**Given instruction:** Copy out each line of the material below that holds the string "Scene".

**Dataset excerpts:**
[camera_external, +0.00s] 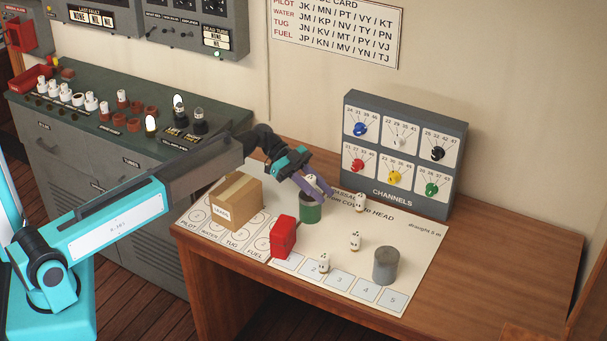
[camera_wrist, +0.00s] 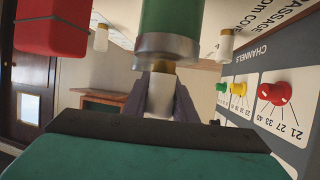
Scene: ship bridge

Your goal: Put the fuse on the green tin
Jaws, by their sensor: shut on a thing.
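The fuse (camera_wrist: 160,95), white with a brass-coloured end, is between the fingers of my gripper (camera_wrist: 161,100) in the wrist view. My gripper (camera_external: 317,190) is shut on it, over the green tin (camera_external: 310,211) in the external view. The green tin (camera_wrist: 168,18) shows in the wrist view, which looks upside down, with its pale metal rim beside the fuse's brass end. I cannot tell whether the fuse touches the tin. In the external view the fingers mostly hide the held fuse.
Several other white fuses (camera_external: 355,241) stand on the chart. A grey tin (camera_external: 385,266), a red box (camera_external: 284,238) and a cardboard box (camera_external: 237,202) stand around the green tin. The channels panel (camera_external: 403,197) is behind. The table's right side (camera_external: 500,270) is clear.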

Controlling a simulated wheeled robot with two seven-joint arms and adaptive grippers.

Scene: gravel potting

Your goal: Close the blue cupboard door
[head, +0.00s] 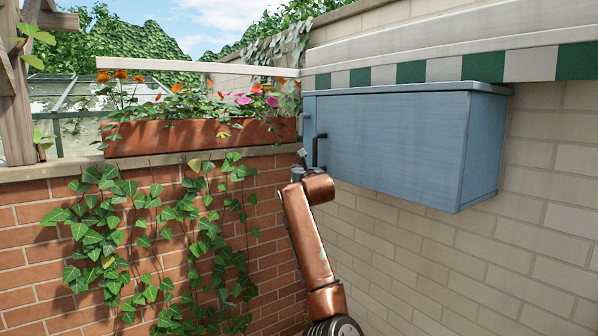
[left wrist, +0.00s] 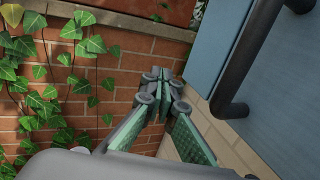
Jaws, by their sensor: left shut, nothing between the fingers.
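The blue cupboard (head: 485,150) hangs on the pale brick wall. A dark bar handle (head: 315,150) sits at the door's left edge. In the left wrist view, the door (left wrist: 285,85) and handle (left wrist: 245,60) are at the right, close up. My left gripper (head: 302,154) is shut and empty, just left of the handle and apparently apart from it. Its fingertips show in the left wrist view (left wrist: 166,90). My right gripper is not in view.
A terracotta planter (head: 200,137) with flowers stands on the red brick wall (head: 35,235), left of the cupboard. Ivy (head: 100,230) hangs down that wall. A striped green and white awning (head: 440,70) runs just above the cupboard. Below the cupboard there is free room.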

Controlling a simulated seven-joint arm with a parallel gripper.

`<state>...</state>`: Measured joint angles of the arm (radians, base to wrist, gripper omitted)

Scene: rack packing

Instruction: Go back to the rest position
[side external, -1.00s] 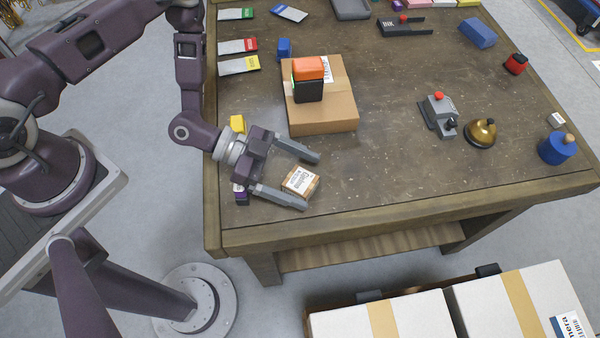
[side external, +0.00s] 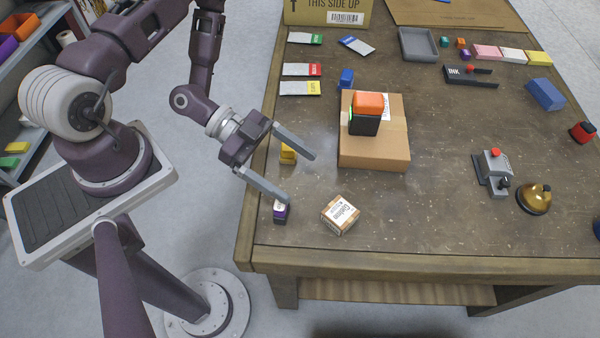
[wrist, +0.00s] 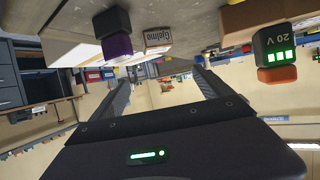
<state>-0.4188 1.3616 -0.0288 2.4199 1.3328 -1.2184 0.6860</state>
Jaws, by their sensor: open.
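My gripper (side external: 300,178) is open and empty, held above the table's left edge in the side view, its two fingers spread wide and pointing right. It also shows in the wrist view (wrist: 160,88), with nothing between the fingers. A small labelled box (side external: 340,214) lies on the table to the right of the lower finger, apart from it. In the wrist view this small box (wrist: 157,38) is seen beyond the fingers. A purple and black item (side external: 281,211) stands just below the lower fingertip in the side view; whether they touch cannot be told.
A cardboard box (side external: 365,160) bears an orange and black battery (side external: 366,112). A yellow item (side external: 288,153) is near my gripper. A grey device (side external: 494,170) and a brass bell (side external: 535,199) stand at the right. The table's front middle (side external: 410,225) is clear.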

**Full response:**
Scene: ship bridge
Scene: gravel potting
Scene: rack packing

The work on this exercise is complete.